Task directions
Omitting the pictures, copy exactly each line from the one containing "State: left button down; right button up" up to and including the one containing "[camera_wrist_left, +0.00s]".

Material for the task
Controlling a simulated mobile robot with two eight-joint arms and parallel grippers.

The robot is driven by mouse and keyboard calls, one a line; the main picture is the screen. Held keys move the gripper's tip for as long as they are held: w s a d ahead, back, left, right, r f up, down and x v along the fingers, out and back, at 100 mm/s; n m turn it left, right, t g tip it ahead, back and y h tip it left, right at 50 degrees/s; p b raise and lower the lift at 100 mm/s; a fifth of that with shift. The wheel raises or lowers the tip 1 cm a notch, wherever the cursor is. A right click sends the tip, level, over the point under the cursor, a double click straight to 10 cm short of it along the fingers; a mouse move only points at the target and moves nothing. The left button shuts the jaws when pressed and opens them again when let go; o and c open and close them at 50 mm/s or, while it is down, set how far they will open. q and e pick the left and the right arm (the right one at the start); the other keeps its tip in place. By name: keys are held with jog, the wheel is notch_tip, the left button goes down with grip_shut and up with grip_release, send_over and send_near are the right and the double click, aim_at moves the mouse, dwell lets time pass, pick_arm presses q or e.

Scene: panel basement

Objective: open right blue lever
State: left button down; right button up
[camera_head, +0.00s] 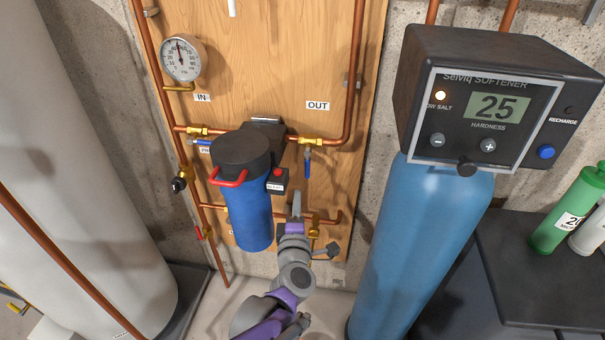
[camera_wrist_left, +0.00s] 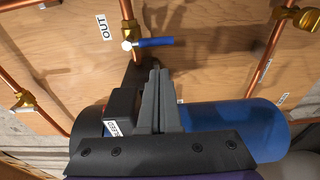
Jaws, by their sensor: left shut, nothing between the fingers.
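The right blue lever (camera_head: 307,163) hangs straight down from the brass OUT valve (camera_head: 309,141), across the line of the horizontal copper pipe. In the left wrist view the same lever (camera_wrist_left: 155,42) sticks out to the right of its pipe, just beyond my fingertips. My left gripper (camera_head: 297,199) is shut and empty, pointing up the panel below and slightly left of the lever. In the left wrist view its closed fingers (camera_wrist_left: 157,78) end short of the lever, with a visible gap. My right gripper is not in view.
A blue filter housing (camera_head: 246,212) with a black cap and red handle stands left of my gripper. A black box with a red button (camera_head: 277,181) sits close by. A left blue lever (camera_head: 201,142) lies along the pipe. The blue softener tank (camera_head: 420,235) stands right.

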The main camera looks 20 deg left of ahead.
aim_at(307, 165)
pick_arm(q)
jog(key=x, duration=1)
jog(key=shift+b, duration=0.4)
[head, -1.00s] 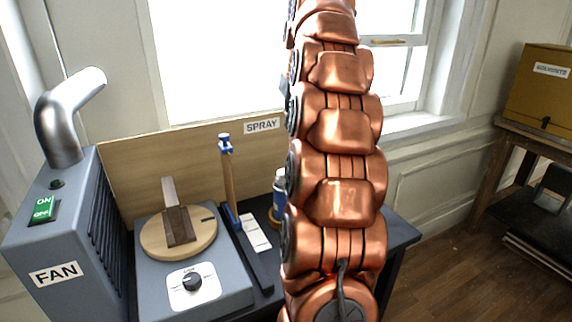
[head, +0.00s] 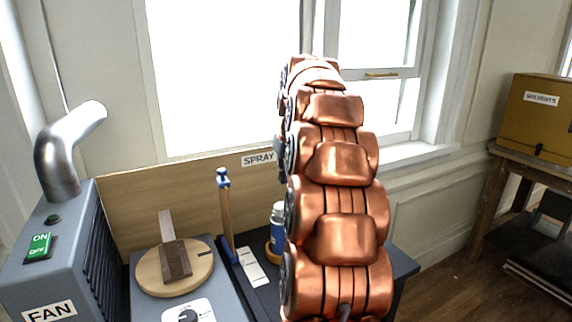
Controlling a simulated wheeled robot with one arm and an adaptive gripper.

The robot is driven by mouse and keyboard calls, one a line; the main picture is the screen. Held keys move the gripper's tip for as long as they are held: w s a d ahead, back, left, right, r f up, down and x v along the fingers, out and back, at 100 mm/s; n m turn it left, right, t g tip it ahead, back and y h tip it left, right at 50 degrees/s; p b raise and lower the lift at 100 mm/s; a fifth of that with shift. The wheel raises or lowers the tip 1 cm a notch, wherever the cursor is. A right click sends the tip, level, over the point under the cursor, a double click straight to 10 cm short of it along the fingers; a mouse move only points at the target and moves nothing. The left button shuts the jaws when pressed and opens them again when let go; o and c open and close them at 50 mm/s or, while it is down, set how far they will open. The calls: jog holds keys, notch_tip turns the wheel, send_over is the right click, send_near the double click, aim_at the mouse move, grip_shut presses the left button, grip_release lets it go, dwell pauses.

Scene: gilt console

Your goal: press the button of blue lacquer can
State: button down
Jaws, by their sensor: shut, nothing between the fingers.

Problem solution
State: left button down; right button up
[camera_head, +0.00s] 
[camera_wrist_left, +0.00s] 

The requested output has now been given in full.